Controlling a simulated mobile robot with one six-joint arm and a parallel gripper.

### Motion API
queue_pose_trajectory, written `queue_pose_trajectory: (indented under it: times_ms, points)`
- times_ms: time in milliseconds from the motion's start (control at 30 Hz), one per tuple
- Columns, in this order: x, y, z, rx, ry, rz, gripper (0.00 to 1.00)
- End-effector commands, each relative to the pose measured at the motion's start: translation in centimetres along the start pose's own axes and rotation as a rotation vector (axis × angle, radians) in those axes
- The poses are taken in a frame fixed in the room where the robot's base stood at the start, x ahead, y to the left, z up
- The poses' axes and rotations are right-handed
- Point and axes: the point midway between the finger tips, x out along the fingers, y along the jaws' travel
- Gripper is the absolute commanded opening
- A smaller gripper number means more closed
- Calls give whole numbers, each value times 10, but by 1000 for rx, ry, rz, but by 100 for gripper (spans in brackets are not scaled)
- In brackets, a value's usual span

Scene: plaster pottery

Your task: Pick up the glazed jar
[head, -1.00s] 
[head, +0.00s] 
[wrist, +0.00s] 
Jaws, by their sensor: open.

THE REQUEST: Go over the data above and copy every line that has the word "axes" in it.

OUTPUT FOR THIS TASK:
- End-effector commands, each relative to the pose measured at the motion's start: translation in centimetres along the start pose's own axes and rotation as a rotation vector (axis × angle, radians) in those axes
- The poses' axes and rotations are right-handed
- Point and axes: the point midway between the finger tips, x out along the fingers, y along the jaws' travel

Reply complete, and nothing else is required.